**YOUR TASK:** Output each line exactly as it appears, skipping any embedded picture.

**RECORDS TO USE:**
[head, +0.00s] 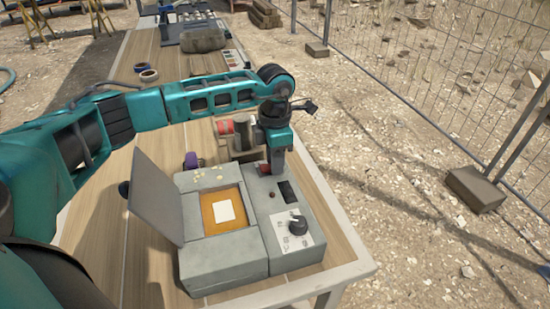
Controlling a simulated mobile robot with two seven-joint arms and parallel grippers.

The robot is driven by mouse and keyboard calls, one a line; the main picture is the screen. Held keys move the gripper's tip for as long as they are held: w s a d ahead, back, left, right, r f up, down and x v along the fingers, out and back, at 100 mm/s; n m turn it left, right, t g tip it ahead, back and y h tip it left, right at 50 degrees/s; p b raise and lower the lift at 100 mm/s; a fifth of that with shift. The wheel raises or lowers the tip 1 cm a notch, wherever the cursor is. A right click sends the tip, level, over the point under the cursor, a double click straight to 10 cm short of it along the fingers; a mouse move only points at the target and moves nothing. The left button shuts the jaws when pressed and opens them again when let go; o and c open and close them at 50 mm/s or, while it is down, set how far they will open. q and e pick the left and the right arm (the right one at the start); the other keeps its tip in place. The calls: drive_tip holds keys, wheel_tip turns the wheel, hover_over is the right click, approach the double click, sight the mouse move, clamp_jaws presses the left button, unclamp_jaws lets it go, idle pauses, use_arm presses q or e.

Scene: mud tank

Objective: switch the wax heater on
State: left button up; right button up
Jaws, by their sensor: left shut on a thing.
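The wax heater (219,266) is a grey box at the near end of the wooden table. Its flat lid (158,195) stands open on the left, and a white square lies in the orange well (208,218). The control side on the right has a black knob (297,225), a dark window (287,191) and a small brownish round lamp or button (271,194). My left gripper (267,169) points down at the far end of this control side, shut on a small red switch there. The fingers hide most of the switch. My right gripper is out of view.
Behind the heater stand a red-and-dark cylinder (243,132) and a purple object (191,160). Ring-shaped items (147,74) and a grey-green case (203,37) lie farther back. A wire fence (440,85) on block feet runs along the right, beyond open gravel.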

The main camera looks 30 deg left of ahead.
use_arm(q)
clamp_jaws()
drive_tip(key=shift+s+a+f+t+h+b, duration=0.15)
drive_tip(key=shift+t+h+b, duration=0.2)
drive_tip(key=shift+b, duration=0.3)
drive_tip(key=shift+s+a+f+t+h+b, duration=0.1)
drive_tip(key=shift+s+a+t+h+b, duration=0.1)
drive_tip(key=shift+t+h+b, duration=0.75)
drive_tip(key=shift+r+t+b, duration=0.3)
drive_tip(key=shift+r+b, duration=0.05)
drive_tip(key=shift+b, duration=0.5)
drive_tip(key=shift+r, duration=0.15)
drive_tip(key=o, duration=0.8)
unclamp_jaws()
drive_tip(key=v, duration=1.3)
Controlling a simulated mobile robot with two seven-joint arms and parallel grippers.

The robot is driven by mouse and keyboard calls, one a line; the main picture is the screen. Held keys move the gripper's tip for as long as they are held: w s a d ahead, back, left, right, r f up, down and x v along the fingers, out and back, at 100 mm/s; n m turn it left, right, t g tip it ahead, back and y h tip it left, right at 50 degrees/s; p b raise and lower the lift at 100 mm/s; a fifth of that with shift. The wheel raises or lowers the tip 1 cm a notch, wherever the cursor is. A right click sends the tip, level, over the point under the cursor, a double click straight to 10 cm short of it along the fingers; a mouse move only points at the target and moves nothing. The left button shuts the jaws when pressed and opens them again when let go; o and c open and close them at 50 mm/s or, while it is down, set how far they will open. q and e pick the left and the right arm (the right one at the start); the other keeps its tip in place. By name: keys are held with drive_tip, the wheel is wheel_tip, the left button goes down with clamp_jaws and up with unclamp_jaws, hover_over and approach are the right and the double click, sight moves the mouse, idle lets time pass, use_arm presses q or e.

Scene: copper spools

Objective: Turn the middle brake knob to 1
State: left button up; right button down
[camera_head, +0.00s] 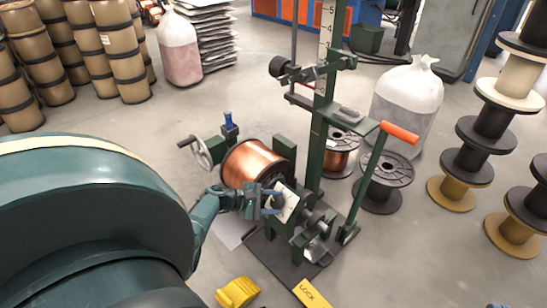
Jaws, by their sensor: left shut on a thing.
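The green spool stand (322,130) rises right of centre, with a copper spool (255,166) mounted low on its left side. A small pale dial plate (289,207) is fixed on the stand's front, right of the spool. My left gripper (274,203) reaches in from the left, with its blue fingers at this plate. It is shut on the brake knob, which is mostly hidden between the fingers. I cannot read the dial marks or the knob's setting.
A yellow block marked LOCK (312,294) and another yellow piece (238,292) lie on the floor in front. A handwheel (201,153) is left of the spool. An orange-handled lever (399,133), spools (383,182) and a filled bag (408,98) stand to the right.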

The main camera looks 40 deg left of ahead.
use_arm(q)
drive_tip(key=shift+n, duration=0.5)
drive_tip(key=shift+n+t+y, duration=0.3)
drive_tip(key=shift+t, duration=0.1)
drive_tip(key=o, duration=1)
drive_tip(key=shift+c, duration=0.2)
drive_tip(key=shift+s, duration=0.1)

**FINISHED EXERCISE:**
[head, +0.00s] 
Controlling a simulated mobile robot with two seven-joint arms and parallel grippers.

The robot is driven by mouse and keyboard calls, one a line; the main picture is the screen. Held keys move the gripper's tip for as long as they are held: w s a d ahead, back, left, right, r f up, down and x v along the fingers, out and back, at 100 mm/s; n m turn it left, right, t g tip it ahead, back and y h tip it left, right at 50 degrees/s; p b raise and lower the lift at 100 mm/s; a fifth of that with shift. The wheel raises or lowers the tip 1 cm a notch, wherever the cursor is. A right click sends the tip, level, over the point under the cursor, a double click straight to 10 cm short of it along the fingers; a mouse move only points at the target and moves nothing. The left button shuts the jaws when pressed and opens them again when let go; o and c open and close them at 50 mm/s or, while it is down, set how far they will open. q and e pick the left and the right arm (the right one at the start); the other keeps its tip in place. The calls: drive_tip holds keys, wheel_tip turns the wheel, hover_over is the right click, approach the double click, sight the mouse move, clamp_jaws presses the left button, unclamp_jaws lets it go, idle pauses, use_arm presses q or e.

Scene: mud tank

Objective: switch the wax heater on
State: left button up; right button up
Jaws, by their sensor: left shut on a thing.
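The wax heater (219,266) is a grey box at the near end of the wooden table. Its flat lid (158,195) stands open on the left, and a white square lies in the orange well (208,218). The control side on the right has a black knob (297,225), a dark window (287,191) and a small brownish round lamp or button (271,194). My left gripper (267,169) points down at the far end of this control side, shut on a small red switch there. The fingers hide most of the switch. My right gripper is out of view.
Behind the heater stand a red-and-dark cylinder (243,132) and a purple object (191,160). Ring-shaped items (147,74) and a grey-green case (203,37) lie farther back. A wire fence (440,85) on block feet runs along the right, beyond open gravel.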

The main camera looks 30 deg left of ahead.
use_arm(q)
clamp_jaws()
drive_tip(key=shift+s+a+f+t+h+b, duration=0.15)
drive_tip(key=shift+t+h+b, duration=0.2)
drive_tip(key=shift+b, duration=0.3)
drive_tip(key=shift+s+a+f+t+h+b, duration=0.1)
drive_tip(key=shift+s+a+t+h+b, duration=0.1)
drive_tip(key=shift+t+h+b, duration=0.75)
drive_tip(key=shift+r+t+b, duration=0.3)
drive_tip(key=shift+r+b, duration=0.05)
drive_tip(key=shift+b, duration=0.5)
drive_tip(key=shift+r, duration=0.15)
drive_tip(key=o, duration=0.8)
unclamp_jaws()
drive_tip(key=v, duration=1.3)
Controlling a simulated mobile robot with two seven-joint arms and parallel grippers.

The robot is driven by mouse and keyboard calls, one a line; the main picture is the screen. Held keys move the gripper's tip for as long as they are held: w s a d ahead, back, left, right, r f up, down and x v along the fingers, out and back, at 100 mm/s; n m turn it left, right, t g tip it ahead, back and y h tip it left, right at 50 degrees/s; p b raise and lower the lift at 100 mm/s; a fifth of that with shift. The wheel raises or lowers the tip 1 cm a notch, wherever the cursor is. A right click sends the tip, level, over the point under the cursor, a double click straight to 10 cm short of it along the fingers; a mouse move only points at the target and moves nothing. The left button shuts the jaws when pressed and opens them again when let go; o and c open and close them at 50 mm/s or, while it is down, set how far they will open. q and e pick the left and the right arm (the right one at the start); the other keeps its tip in place. By name: keys are held with drive_tip, the wheel is wheel_tip, the left button goes down with clamp_jaws and up with unclamp_jaws, hover_over and approach are the right and the double click, sight moves the mouse, idle lets time pass, use_arm presses q or e.

Scene: copper spools

Objective: Turn the middle brake knob to 1
State: left button up; right button down
[camera_head, +0.00s] 
Jaws, by their sensor: left shut on a thing.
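The green spool stand (322,130) rises right of centre, with a copper spool (255,166) mounted low on its left side. A small pale dial plate (289,207) is fixed on the stand's front, right of the spool. My left gripper (274,203) reaches in from the left, with its blue fingers at this plate. It is shut on the brake knob, which is mostly hidden between the fingers. I cannot read the dial marks or the knob's setting.
A yellow block marked LOCK (312,294) and another yellow piece (238,292) lie on the floor in front. A handwheel (201,153) is left of the spool. An orange-handled lever (399,133), spools (383,182) and a filled bag (408,98) stand to the right.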

The main camera looks 40 deg left of ahead.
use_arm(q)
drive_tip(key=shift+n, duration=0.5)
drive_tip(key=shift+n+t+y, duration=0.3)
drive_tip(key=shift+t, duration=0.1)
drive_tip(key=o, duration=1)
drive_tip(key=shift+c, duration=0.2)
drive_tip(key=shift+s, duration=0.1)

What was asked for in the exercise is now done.